Last updated at Posted at 2023-12-22

はじめに

脆弱性管理はITシステムの安全確保に欠かせません。不正アクセスやデータ漏洩の脅威は絶えず、私たちの責務はこれに効果的に対処することです。最新技術の導入と同じくらい、新たなセキュリティの問題も日々進化している現状に常に注意を払う必要があります。
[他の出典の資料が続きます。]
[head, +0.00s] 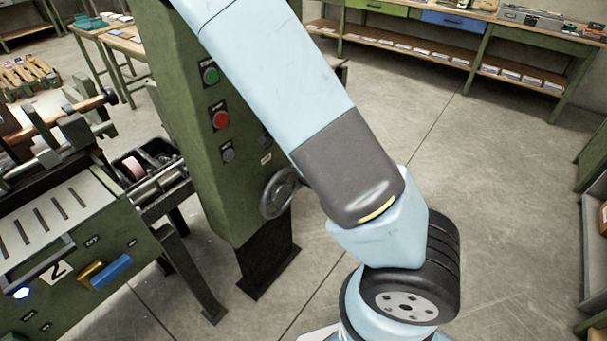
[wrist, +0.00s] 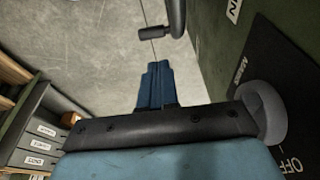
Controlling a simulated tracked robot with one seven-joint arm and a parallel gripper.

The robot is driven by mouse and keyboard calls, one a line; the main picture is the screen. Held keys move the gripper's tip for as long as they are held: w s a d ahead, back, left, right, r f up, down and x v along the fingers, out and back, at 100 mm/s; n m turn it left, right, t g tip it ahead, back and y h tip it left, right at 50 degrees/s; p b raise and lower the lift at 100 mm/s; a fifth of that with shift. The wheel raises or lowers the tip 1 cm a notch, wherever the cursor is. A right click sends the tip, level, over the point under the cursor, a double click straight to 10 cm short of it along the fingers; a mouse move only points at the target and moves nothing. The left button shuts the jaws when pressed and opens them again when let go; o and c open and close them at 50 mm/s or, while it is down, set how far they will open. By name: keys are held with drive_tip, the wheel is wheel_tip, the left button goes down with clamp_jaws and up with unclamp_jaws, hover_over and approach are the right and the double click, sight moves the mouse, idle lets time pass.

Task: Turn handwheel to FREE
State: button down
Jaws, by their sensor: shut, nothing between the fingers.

そのような日々報告される脆弱性を管理するために脆弱性管理ツールを導入して対処していくことも必要になってきています。Microsoft Defender for Endpoint にも脆弱性管理をするための仕組みが機能が搭載されており、脆弱性管理ツールを導入せずとも管理ができる場合があります。今回は脆弱性管理の重要なポイントに絞って Microsoft Defender for Endpoint でどのように脆弱性管理を実施していくのかを解説します。

リスク評価と優先順位付け

脆弱性管理を実施する上で問題になるのが、どのように優先順位を付けるかがあると思います。組織内には数多くのデバイスとアプリケーションがあるため脆弱性の数も膨大になってきます。ここでは脆弱性対応の優先順位をどうのように判断するかの指標になる仕組みをいくつか紹介します。

推奨事項によるリスク評価

デバイス上で検出された脆弱性に対応するために何を優先すべきかを決定する一つの指標として、推奨事項があります。これは組織に対する影響が大きいものを表す「露出スコア」とセキュリティ対策の強度を表す「セキュア スコア」を利用します。これらは組織に対するその脆弱性のインパクトの大きさを表したもので、脆弱性に対して優先的に対処する指標になります。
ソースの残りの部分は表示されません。